Il me semble qu'il y a des choses évidentes dans la chanson quand Dylan évoque le commandant en chef qui, aux USA, est le président : en 1965, bien des gens et en particulier des artistes, parlent de cette guerre qui s'éternise au Vietnam. C'est un bourbier sans fin et ce serait bien qu'en haut lieu on prenne enfin les bonnes décisions. John the Baptist serait-ce le président Johnson élu en 1964 et qui renforce la présence US au Vietnam ?

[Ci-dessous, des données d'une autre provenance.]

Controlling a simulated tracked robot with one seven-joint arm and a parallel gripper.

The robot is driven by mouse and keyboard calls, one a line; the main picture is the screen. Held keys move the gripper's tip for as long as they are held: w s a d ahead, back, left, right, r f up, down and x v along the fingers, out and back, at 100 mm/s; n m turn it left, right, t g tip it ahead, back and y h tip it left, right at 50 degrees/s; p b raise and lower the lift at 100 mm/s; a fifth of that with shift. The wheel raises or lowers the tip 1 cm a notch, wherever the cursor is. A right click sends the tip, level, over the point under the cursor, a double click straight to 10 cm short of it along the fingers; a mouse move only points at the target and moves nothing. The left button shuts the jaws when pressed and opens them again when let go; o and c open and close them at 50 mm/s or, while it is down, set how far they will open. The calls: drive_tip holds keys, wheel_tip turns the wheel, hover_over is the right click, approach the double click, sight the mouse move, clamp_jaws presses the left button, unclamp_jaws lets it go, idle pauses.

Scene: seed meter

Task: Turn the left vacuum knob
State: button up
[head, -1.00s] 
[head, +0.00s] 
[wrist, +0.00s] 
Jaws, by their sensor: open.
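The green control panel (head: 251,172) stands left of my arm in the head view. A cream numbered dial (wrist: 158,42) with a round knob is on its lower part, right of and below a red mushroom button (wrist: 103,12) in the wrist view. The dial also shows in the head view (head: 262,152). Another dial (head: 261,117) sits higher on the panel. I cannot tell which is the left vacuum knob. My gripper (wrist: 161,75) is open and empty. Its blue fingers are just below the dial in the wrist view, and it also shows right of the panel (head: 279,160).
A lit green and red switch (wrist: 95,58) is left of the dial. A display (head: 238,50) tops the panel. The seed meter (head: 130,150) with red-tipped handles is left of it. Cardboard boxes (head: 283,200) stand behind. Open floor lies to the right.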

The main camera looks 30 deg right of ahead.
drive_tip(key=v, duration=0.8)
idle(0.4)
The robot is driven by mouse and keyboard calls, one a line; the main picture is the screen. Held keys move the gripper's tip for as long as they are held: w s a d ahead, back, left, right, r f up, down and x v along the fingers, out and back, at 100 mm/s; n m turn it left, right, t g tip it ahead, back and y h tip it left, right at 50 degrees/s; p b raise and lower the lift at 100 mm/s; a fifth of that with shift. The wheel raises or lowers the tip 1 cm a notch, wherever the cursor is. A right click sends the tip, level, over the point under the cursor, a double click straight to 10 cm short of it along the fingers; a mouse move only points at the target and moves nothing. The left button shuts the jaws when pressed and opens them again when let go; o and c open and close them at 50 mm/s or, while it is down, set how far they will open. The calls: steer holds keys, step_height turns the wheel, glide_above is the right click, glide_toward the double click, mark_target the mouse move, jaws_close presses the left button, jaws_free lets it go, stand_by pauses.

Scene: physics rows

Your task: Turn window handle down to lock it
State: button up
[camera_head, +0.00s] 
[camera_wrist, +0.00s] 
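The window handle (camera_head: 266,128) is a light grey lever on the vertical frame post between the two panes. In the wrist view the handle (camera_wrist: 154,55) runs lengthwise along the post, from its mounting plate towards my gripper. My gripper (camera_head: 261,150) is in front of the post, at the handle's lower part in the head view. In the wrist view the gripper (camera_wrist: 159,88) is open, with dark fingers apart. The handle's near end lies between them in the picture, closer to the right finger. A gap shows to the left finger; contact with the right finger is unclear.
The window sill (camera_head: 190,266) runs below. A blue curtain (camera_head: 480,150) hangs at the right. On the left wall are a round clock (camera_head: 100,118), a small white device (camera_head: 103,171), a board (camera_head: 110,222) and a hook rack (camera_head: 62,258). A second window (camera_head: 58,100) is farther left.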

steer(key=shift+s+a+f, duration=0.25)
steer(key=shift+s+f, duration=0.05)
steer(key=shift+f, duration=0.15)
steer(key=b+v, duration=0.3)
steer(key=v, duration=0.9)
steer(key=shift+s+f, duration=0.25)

John the Baptist, after torturing a thief
Looks up at his hero, the Commander-in-Chief
Saying, "Tell me, great hero, but please, make it brief
Is there a hole for me to get sick in?"
The Commander-in-Chief answers him while chasing a fly
Saying, "Death to all those who would whimper and cry"
And dropping a barbell, he points to the sky
Saying, "The sun's not yellow, it's chicken"
Le dernier vers est surréaliste. J'ai trouvé sur internet une traduction qui n'explique rien mais qui me plait bien : le soleil n'est pas jaune, mais il a peur !!!
Autre allusion à la guerre du Vietnam avec ce roi des Philistins qui fout en prison des pipeauteurs (est-ce le même sens qu'en français ?), fait grossir des esclaves avant de les envoyer dans la jungle …
Et que vient faire
City fathers they're trying to endorse
The reincarnation of Paul Revere's horse
Paul Revere fut ce héros de la guerre d'indépendance des USA, immortalisé par un poète Longfellow à cause d'une "midnight Paul Revere's ride" où il prévint après une longue chevauchée les forces américaines de mouvements suspects de l'armée britannique.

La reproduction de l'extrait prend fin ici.